▶ [REQUIRED TASK]: Look through the material below. Copy every line with the string "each" in it.

* * *

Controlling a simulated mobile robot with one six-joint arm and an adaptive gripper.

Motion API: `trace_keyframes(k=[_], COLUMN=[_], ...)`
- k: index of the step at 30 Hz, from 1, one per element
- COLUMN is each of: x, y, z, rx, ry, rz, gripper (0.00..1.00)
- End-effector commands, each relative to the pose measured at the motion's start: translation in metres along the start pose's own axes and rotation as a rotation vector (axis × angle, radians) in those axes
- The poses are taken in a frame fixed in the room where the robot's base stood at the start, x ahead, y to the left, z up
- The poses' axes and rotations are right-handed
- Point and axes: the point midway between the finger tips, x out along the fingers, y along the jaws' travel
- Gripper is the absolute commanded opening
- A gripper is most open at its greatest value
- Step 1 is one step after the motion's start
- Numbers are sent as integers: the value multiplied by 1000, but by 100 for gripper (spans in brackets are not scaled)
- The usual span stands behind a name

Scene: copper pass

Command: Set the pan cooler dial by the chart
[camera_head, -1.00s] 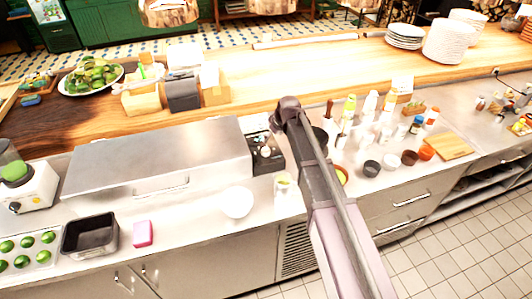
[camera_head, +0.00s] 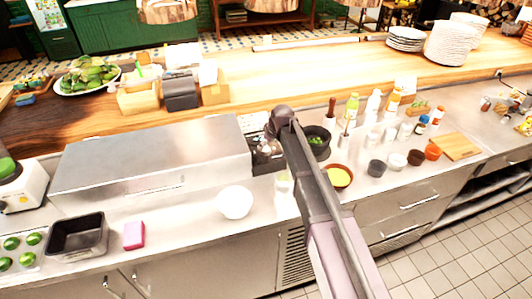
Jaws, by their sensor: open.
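The pan cooler appears to be the long steel-lidded unit (camera_head: 150,155) on the counter, at left of centre. A small dark panel (camera_head: 262,163) stands at its right end; a dial on it cannot be made out. My arm rises from the lower right to a dark joint near this panel. My gripper (camera_head: 268,149) shows only as a small grey shape below that joint, in front of the panel, open and with nothing seen in it. Contact with the panel cannot be told.
A white bowl (camera_head: 235,202), pink block (camera_head: 134,235) and black tub (camera_head: 77,236) sit along the front counter. Right of my arm are a dark pot (camera_head: 318,146), a yellow-filled bowl (camera_head: 339,177), several bottles and small cups. The wooden shelf (camera_head: 300,75) behind has clear room.

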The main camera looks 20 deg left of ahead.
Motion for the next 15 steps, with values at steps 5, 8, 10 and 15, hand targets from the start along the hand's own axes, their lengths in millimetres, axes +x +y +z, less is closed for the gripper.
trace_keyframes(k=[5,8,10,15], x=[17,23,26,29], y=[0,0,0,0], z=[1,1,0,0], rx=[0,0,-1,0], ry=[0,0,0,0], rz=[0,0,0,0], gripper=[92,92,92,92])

* * *

▶ [RESULT OF THE EXERCISE]:
- COLUMN is each of: x, y, z, rx, ry, rz, gripper (0.00..1.00)
- End-effector commands, each relative to the pose measured at the motion's start: translation in metres along the start pose's own axes and rotation as a rotation vector (axis × angle, radians) in those axes

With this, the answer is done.